I am using the Kubler images with CI/CD as well. But not the building process of Kubler itself. Instead i am building them manually and cache the final images in my registry using date tags. After using Kubler for quite some time, i don't trust the build process to be solid enough to not be a constant pain with a CI/CD on top. That's not Kublers fault at all. Rather the fact that Gentoo is always on the move with things and also that building into Docker is not really supported by Gentoo. So every other rebuild, i am running into some issues here and there. Then i need to step in to fix the image in question.

berney commented 1 year ago

I don't know yet, but I plan to work on it. I am hoping to minimise the differences between the images (the kubler definitions) and the builders, and just running buildx with multiple platforms (amd64 and arm64), and getting both working. But potentially I'll need dedicated configs or some patch/diff... I'll try to come up with a good solution.

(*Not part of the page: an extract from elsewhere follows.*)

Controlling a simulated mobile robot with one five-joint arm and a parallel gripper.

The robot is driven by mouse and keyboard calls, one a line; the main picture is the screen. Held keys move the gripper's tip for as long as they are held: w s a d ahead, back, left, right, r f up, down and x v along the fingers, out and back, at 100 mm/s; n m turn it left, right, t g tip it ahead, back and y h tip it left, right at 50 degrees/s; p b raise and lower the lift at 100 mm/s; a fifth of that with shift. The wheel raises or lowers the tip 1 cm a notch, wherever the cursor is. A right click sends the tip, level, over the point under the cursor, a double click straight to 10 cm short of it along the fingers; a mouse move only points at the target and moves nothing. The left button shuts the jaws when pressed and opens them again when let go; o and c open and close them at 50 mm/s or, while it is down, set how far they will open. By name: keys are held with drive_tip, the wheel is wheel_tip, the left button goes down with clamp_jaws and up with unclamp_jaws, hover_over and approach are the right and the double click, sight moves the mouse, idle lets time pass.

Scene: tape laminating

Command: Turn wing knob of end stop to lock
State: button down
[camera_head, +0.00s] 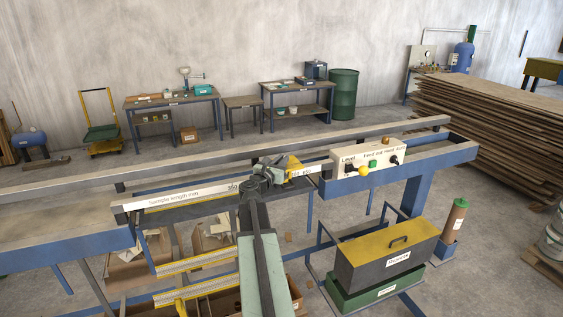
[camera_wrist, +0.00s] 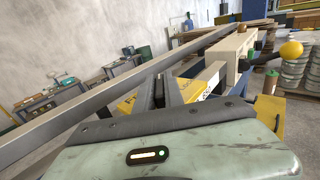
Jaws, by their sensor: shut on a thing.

I hear you regarding builds breaking often, due to gentoo and packages. That's part of why I want it in CI/CD though, so that it can be rebuilt periodically and if it breaks, the build will fail, and I'll be alerted and can fix it at my leisure rather than find out it broken when I want to use it.

First, I'm going to try to get single platform working on buildx, and then try to get multiplatform.

r7l commented 1 year ago

Looks like we are going to be forced to move to Buildkit sooner then later:

DEPRECATED: The legacy builder is deprecated and will be removed in a future release.
            Install the buildx component to build images with BuildKit:
            https://docs.docker.com/go/buildx/

I am getting this warning now when using Kubler.